AIM OF THE EXERCISE: Identify and pull out each line of the entries in which "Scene" occurs.

INPUT FOR THIS TASK:

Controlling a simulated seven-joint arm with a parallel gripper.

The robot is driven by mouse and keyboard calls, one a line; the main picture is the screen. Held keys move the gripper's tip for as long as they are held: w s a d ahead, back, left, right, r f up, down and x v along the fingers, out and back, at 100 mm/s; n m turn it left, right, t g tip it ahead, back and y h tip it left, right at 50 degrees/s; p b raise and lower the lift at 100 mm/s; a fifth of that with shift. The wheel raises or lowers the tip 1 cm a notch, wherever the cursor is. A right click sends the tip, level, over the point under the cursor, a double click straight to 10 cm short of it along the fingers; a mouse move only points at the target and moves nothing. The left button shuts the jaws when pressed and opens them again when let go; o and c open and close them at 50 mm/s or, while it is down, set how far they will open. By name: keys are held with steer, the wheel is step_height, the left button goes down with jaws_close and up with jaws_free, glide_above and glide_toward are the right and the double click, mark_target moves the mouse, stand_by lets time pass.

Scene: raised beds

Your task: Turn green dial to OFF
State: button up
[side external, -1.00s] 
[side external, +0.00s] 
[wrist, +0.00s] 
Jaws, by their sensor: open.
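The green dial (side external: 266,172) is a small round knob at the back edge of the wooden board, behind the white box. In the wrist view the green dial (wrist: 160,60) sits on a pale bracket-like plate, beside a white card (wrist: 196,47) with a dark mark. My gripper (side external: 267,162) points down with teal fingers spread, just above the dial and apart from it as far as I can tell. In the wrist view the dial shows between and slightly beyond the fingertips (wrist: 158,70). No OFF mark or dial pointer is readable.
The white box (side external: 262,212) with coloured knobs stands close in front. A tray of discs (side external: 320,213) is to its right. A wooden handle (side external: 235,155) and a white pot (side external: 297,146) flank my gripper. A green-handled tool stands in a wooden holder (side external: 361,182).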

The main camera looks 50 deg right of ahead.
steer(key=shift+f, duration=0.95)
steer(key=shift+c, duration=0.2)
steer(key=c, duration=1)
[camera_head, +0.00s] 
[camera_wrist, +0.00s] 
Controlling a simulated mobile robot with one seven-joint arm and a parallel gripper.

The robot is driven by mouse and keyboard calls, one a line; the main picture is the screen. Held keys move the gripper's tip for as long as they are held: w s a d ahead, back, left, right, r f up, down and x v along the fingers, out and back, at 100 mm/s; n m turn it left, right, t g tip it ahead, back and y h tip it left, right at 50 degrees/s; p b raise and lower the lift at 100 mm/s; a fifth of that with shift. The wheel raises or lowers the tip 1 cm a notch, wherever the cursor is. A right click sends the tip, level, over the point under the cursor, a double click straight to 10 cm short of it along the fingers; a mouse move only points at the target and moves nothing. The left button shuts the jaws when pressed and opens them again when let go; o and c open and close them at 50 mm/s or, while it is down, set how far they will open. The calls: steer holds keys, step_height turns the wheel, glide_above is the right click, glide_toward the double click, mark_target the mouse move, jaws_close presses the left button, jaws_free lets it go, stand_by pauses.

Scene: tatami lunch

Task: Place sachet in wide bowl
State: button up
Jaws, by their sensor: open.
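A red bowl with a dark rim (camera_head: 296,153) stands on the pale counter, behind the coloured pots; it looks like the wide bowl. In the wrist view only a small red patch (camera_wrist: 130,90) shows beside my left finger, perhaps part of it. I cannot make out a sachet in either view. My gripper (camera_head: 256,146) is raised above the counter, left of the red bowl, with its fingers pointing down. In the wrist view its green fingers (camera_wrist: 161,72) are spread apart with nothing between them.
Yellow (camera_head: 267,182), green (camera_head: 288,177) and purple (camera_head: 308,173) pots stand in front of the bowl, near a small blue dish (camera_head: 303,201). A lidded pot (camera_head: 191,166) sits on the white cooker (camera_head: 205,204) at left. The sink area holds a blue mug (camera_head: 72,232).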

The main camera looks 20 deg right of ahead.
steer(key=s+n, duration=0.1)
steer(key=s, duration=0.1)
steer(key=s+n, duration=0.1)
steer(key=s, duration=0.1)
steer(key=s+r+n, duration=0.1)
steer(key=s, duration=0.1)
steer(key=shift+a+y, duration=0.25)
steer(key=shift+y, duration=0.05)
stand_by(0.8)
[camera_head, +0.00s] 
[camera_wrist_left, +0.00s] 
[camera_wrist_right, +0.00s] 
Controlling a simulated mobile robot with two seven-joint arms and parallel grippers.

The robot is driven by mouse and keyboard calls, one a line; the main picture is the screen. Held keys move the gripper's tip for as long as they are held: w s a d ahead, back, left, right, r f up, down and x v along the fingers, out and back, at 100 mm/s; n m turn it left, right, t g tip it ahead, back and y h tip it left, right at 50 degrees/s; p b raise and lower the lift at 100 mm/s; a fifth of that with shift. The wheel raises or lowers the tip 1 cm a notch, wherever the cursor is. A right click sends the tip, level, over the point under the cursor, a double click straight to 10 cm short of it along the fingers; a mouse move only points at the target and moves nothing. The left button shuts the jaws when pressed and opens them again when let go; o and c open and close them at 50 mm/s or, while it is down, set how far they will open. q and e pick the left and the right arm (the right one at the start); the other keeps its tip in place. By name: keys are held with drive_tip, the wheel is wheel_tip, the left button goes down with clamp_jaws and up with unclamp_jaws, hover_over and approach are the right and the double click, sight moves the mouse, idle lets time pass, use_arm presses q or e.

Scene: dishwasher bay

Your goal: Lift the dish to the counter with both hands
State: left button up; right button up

THE REPLY:
Scene: raised beds
Scene: tatami lunch
Scene: dishwasher bay

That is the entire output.